Rows with robot tool calls:
★ ★ ★ ★ ★

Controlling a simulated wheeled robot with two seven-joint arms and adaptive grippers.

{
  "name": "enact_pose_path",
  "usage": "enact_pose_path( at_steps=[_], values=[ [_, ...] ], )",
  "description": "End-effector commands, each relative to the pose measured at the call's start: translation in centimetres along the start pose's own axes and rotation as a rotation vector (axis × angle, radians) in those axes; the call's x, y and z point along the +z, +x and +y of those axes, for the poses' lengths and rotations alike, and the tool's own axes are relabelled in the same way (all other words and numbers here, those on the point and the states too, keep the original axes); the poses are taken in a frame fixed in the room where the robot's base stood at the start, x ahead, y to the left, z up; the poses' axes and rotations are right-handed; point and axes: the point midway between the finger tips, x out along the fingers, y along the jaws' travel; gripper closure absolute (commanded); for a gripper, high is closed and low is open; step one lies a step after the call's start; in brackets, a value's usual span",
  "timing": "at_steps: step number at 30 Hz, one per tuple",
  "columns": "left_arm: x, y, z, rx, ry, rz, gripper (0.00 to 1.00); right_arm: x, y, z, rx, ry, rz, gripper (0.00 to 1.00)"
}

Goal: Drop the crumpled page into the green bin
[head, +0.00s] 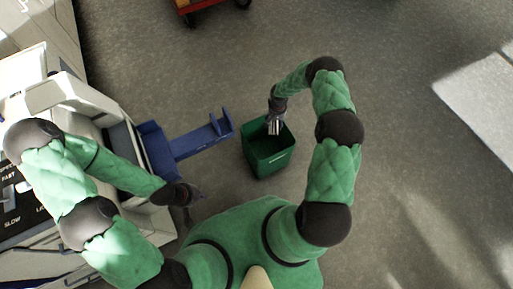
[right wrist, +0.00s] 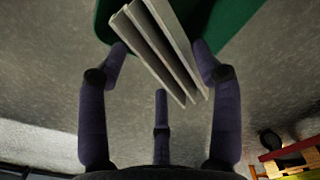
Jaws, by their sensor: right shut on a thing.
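The green bin (head: 270,166) stands on the floor, open at the top. My right gripper (head: 275,119) is over the bin's far rim, shut on the crumpled page (head: 274,128). In the right wrist view the page (right wrist: 160,48) is a pale, pleated piece between the fingers (right wrist: 160,62), with the green bin (right wrist: 238,22) behind it. How high the page is above the bin is hard to tell. My left gripper (head: 192,194) hangs to the left, apart from the bin; its fingers are too dark to read.
A pale machine (head: 92,98) with a blue bracket or tray (head: 183,143) stands at the left; the blue part reaches close to the bin. A red cart (head: 205,6) is at the top. The floor right of the bin is clear.

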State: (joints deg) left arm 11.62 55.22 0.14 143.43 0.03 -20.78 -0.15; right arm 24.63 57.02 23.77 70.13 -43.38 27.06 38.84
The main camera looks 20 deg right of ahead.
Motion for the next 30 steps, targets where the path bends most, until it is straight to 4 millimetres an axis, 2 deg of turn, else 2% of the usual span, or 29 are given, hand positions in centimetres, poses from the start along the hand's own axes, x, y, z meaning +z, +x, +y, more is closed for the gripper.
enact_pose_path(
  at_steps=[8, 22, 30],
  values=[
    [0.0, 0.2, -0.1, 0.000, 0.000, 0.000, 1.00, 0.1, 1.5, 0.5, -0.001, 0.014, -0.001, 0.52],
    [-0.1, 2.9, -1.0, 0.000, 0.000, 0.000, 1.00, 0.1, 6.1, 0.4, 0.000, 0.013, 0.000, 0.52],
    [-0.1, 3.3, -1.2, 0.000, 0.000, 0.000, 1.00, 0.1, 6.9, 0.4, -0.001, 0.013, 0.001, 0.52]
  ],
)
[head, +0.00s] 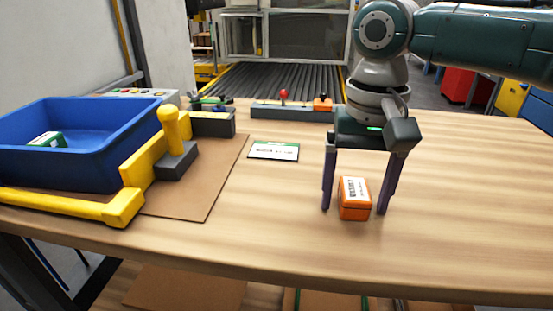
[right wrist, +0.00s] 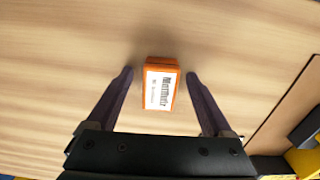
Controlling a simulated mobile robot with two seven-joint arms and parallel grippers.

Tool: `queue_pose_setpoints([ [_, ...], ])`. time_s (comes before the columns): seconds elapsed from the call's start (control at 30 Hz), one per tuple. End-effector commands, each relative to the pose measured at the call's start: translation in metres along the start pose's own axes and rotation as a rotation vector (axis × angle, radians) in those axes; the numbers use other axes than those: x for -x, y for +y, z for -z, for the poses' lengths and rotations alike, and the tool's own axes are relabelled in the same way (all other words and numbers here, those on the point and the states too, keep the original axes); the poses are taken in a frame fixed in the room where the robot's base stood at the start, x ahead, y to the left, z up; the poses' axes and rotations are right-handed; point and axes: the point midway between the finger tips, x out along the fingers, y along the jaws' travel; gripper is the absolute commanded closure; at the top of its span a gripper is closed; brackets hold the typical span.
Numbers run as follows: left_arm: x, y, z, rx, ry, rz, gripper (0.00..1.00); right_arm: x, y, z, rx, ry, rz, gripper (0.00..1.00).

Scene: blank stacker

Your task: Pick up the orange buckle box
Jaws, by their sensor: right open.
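The orange buckle box (head: 355,206) sits on the wooden table, with a white printed label on its top. My right gripper (head: 353,209) is open and points down over it, one finger on each side of the box. In the right wrist view the box (right wrist: 161,85) lies between and slightly beyond the fingertips (right wrist: 160,76), with a gap on both sides. The fingers do not appear to touch it. My left gripper is not in view.
A blue bin (head: 90,165) with a green-and-white item (head: 47,139) stands at the left, beside a yellow fixture (head: 147,165) on a brown board (head: 205,185). A flat white-labelled card (head: 273,151) lies mid-table. A grey bar with knobs (head: 285,111) is at the back. The table right of the box is clear.

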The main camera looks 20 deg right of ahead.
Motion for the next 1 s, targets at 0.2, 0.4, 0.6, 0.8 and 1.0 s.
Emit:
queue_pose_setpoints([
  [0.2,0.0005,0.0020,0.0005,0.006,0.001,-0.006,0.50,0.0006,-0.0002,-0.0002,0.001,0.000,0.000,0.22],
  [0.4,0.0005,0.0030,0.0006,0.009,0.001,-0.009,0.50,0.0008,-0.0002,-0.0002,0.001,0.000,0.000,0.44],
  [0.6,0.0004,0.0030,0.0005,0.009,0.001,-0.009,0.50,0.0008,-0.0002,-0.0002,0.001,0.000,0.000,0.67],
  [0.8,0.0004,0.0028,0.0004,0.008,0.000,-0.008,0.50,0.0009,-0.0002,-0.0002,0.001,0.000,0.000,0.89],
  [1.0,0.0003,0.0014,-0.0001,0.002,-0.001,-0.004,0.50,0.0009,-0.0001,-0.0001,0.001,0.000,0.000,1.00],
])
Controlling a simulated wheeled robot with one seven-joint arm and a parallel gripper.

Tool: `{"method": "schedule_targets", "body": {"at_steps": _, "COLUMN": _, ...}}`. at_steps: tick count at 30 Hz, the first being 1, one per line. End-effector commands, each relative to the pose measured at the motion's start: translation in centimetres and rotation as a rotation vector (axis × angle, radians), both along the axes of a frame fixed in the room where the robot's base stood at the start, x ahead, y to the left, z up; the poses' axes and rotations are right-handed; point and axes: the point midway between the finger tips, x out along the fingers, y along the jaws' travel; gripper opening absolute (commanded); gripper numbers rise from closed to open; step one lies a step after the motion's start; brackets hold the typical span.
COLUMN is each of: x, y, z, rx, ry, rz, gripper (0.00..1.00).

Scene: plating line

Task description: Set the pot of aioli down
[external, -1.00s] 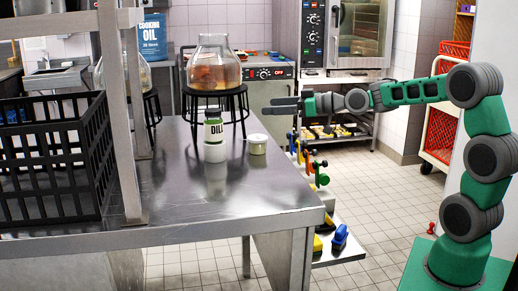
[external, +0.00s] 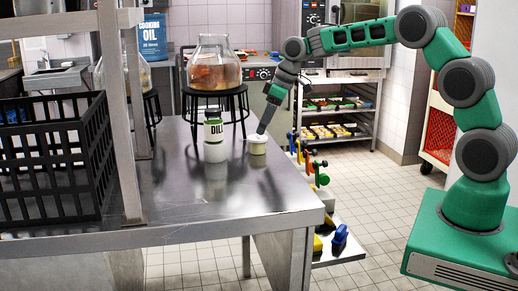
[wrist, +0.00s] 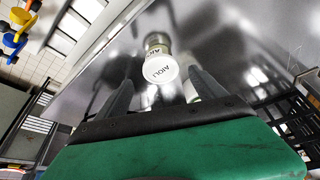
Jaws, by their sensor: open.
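The pot of aioli (external: 257,147) is a small pale tub with a white lid, upright on the steel table near its right edge. In the wrist view the fingers of my gripper (wrist: 160,78) are apart, one on each side of the pot. I cannot tell whether either finger touches it.
A jar labelled DILL (external: 214,136) stands close left of the pot. Behind is a glass vessel (external: 213,68) on a black stand (external: 242,103). A black crate (external: 100,150) sits at the left. The front of the steel table (external: 215,205) is clear.

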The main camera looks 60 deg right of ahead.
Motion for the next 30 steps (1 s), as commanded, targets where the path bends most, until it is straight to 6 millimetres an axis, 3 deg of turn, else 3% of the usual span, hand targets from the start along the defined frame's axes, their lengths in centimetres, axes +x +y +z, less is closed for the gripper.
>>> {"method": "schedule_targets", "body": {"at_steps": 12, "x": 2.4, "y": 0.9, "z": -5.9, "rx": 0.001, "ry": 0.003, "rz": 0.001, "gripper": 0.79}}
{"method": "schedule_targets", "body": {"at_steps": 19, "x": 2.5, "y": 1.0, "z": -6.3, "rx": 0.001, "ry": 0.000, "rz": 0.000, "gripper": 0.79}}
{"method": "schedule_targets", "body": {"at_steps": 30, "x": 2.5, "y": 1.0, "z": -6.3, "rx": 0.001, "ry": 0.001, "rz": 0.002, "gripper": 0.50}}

★ ★ ★ ★ ★

WRITTEN INSTRUCTION: Leave out all pictures, then copy the remaining material exactly.

REPLY:
Controlling a simulated wheeled robot with two seven-joint arms and adaptive grippers.

{
  "name": "enact_pose_path",
  "usage": "enact_pose_path( at_steps=[_], values=[ [_, ...] ], )",
  "description": "End-effector commands, each relative to the pose measured at the call's start: translation in centimetres along the start pose's own axes and rotation as a rotation vector (axis × angle, radians) in those axes; the call's x, y and z point along the +z, +x and +y of those axes, for the poses' lengths and rotations alike, and the tool's own axes are relabelled in the same way (all other words and numbers here, those on the point and the states too, keep the original axes); the poses are taken in a frame fixed in the room where the robot's base stood at the start, x ahead, y to the left, z up; the poses' axes and rotations are right-handed; point and axes: the point midway between the finger tips, x out along the fingers, y along the jaws' travel; gripper closure absolute (commanded); for a gripper, high is closed and low is open; step one lies a step after the call's start; in brackets, a value's usual span",
  "timing": "at_steps: step number at 30 Hz, one per tuple",
  "columns": "left_arm: x, y, z, rx, ry, rz, gripper (0.00 to 1.00); right_arm: x, y, z, rx, ry, rz, gripper (0.00 to 1.00)"
}

Goal: Drop the crumpled page into the green bin
[head, +0.00s] 
[right wrist, +0.00s] 
Jaws, by their sensor: right shut on a thing.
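The green bin (head: 270,166) stands on the floor, open at the top. My right gripper (head: 275,119) is over the bin's far rim, shut on the crumpled page (head: 274,128). In the right wrist view the page (right wrist: 160,48) is a pale, pleated piece between the fingers (right wrist: 160,62), with the green bin (right wrist: 238,22) behind it. How high the page is above the bin is hard to tell. My left gripper (head: 192,194) hangs to the left, apart from the bin; its fingers are too dark to read.
A pale machine (head: 92,98) with a blue bracket or tray (head: 183,143) stands at the left; the blue part reaches close to the bin. A red cart (head: 205,6) is at the top. The floor right of the bin is clear.

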State: (joints deg) left arm 11.62 55.22 0.14 143.43 0.03 -20.78 -0.15; right arm 24.63 57.02 23.77 70.13 -43.38 27.06 38.84
The main camera looks 20 deg right of ahead.
Motion for the next 30 steps, targets where the path bends most, until it is straight to 4 millimetres an axis, 2 deg of turn, else 2% of the usual span, or 29 are given, hand positions in centimetres, poses from the start along the hand's own axes, x, y, z meaning +z, +x, +y, more is closed for the gripper.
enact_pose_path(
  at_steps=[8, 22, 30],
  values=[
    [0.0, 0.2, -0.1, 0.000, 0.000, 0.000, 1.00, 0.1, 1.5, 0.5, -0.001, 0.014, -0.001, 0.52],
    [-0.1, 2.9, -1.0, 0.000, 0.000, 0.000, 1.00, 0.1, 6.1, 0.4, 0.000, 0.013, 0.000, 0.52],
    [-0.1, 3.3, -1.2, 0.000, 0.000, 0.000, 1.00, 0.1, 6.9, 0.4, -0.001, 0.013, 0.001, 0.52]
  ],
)
[head, +0.00s] 
[right wrist, +0.00s] 
Controlling a simulated mobile robot with two seven-joint arms and parallel grippers.

Tool: `queue_pose_setpoints([ [_, ...], ])`. time_s (comes before the columns): seconds elapsed from the call's start (control at 30 Hz), one per tuple. End-effector commands, each relative to the pose measured at the call's start: translation in metres along the start pose's own axes and rotation as a rotation vector (axis × angle, radians) in those axes; the numbers use other axes than those: x for -x, y for +y, z for -z, for the poses' lengths and rotations alike, and the tool's own axes are relabelled in the same way (all other words and numbers here, those on the point and the states too, keep the original axes); the poses are taken in a frame fixed in the room where the robot's base stood at the start, x ahead, y to the left, z up; the poses' axes and rotations are right-handed; point and axes: the point midway between the finger tips, x out along the fingers, y along the jaws' travel; gripper is the absolute commanded closure; at the top of its span a gripper is closed; brackets hold the typical span.
Numbers run as follows: left_arm: x, y, z, rx, ry, rz, gripper (0.00..1.00); right_arm: x, y, z, rx, ry, rz, gripper (0.00..1.00).

Scene: blank stacker

Your task: Pick up the orange buckle box
Jaws, by their sensor: right open.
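The orange buckle box (head: 355,206) sits on the wooden table, with a white printed label on its top. My right gripper (head: 353,209) is open and points down over it, one finger on each side of the box. In the right wrist view the box (right wrist: 161,85) lies between and slightly beyond the fingertips (right wrist: 160,76), with a gap on both sides. The fingers do not appear to touch it. My left gripper is not in view.
A blue bin (head: 90,165) with a green-and-white item (head: 47,139) stands at the left, beside a yellow fixture (head: 147,165) on a brown board (head: 205,185). A flat white-labelled card (head: 273,151) lies mid-table. A grey bar with knobs (head: 285,111) is at the back. The table right of the box is clear.

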The main camera looks 20 deg right of ahead.
Motion for the next 1 s, targets at 0.2, 0.4, 0.6, 0.8 and 1.0 s.
Emit:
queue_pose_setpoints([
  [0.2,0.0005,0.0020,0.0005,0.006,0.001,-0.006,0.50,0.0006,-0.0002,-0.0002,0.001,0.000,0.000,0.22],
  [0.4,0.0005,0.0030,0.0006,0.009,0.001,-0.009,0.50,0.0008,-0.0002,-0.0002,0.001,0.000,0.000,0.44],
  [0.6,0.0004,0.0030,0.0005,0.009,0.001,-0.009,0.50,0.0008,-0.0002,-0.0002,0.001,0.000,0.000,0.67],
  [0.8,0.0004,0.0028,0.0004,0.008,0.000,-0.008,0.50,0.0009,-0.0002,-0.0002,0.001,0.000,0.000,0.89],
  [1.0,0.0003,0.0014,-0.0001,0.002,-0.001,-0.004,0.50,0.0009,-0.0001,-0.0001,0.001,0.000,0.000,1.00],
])
Controlling a simulated wheeled robot with one seven-joint arm and a parallel gripper.

Tool: `{"method": "schedule_targets", "body": {"at_steps": _, "COLUMN": _, ...}}`. at_steps: tick count at 30 Hz, the first being 1, one per line. End-effector commands, each relative to the pose measured at the motion's start: translation in centimetres and rotation as a rotation vector (axis × angle, radians), both along the axes of a frame fixed in the room where the robot's base stood at the start, x ahead, y to the left, z up; the poses' axes and rotations are right-handed; point and axes: the point midway between the finger tips, x out along the fingers, y along the jaws' travel; gripper opening absolute (commanded); gripper numbers rise from closed to open; step one lies a step after the motion's start; brackets hold the typical span.
COLUMN is each of: x, y, z, rx, ry, rz, gripper (0.00..1.00).

Scene: plating line

Task description: Set the pot of aioli down
[external, -1.00s] 
[external, +0.00s] 
[wrist, +0.00s] 
Jaws, by their sensor: open.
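The pot of aioli (external: 257,147) is a small pale tub with a white lid, upright on the steel table near its right edge. In the wrist view the fingers of my gripper (wrist: 160,78) are apart, one on each side of the pot. I cannot tell whether either finger touches it.
A jar labelled DILL (external: 214,136) stands close left of the pot. Behind is a glass vessel (external: 213,68) on a black stand (external: 242,103). A black crate (external: 100,150) sits at the left. The front of the steel table (external: 215,205) is clear.

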The main camera looks 60 deg right of ahead.
Motion for the next 30 steps (1 s), as commanded, targets where the path bends most, until it is straight to 6 millimetres an axis, 3 deg of turn, else 3% of the usual span, hand targets from the start along the defined frame's axes, their lengths in centimetres, axes +x +y +z, less is closed for the gripper.
>>> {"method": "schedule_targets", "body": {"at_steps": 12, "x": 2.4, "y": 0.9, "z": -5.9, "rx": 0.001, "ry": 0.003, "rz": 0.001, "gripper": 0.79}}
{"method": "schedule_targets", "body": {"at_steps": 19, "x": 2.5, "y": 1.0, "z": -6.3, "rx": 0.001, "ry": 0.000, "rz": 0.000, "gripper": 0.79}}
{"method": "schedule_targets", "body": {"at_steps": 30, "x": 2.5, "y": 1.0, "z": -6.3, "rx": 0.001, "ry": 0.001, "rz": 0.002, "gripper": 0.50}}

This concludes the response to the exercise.